◆ SET TASK
Repeat all the material exactly; pictures stay out of your copy.

────────

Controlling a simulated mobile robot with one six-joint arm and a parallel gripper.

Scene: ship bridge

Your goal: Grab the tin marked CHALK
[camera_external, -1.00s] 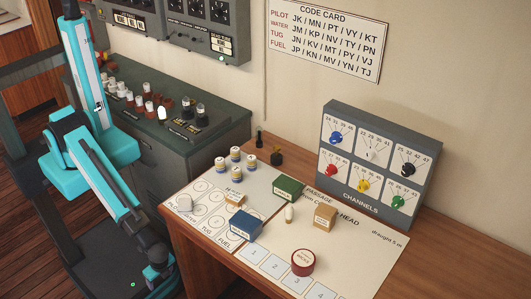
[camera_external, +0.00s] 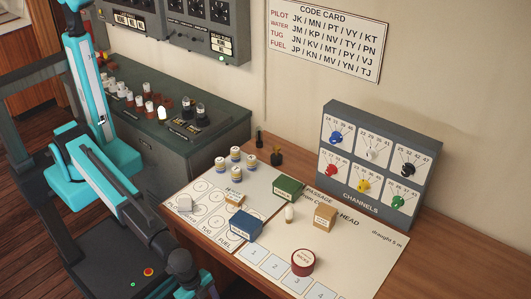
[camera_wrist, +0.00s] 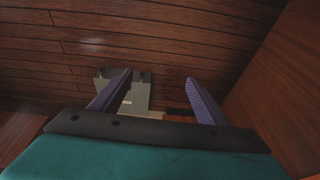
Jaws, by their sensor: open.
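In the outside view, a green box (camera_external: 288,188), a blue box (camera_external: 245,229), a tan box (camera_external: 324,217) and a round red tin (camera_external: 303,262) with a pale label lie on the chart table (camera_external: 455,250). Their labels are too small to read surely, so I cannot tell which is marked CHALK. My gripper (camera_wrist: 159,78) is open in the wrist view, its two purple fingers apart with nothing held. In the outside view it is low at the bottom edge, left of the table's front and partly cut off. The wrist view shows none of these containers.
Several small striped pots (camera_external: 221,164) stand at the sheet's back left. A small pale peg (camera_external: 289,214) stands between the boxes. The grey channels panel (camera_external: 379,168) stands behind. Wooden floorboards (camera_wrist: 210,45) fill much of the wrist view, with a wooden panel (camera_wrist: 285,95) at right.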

────────

◆ WORKED ANSWER
Controlling a simulated mobile robot with one six-joint arm and a parallel gripper.

Scene: ship bridge

Your goal: Grab the tin marked CHALK
[camera_external, -1.00s] 
[camera_external, +0.00s] 
[camera_wrist, +0.00s] 
Jaws, by their sensor: open.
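In the outside view, a green box (camera_external: 288,188), a blue box (camera_external: 245,229), a tan box (camera_external: 324,217) and a round red tin (camera_external: 303,262) with a pale label lie on the chart table (camera_external: 455,250). Their labels are too small to read surely, so I cannot tell which is marked CHALK. My gripper (camera_wrist: 159,78) is open in the wrist view, its two purple fingers apart with nothing held. In the outside view it is low at the bottom edge, left of the table's front and partly cut off. The wrist view shows none of these containers.
Several small striped pots (camera_external: 221,164) stand at the sheet's back left. A small pale peg (camera_external: 289,214) stands between the boxes. The grey channels panel (camera_external: 379,168) stands behind. Wooden floorboards (camera_wrist: 210,45) fill much of the wrist view, with a wooden panel (camera_wrist: 285,95) at right.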

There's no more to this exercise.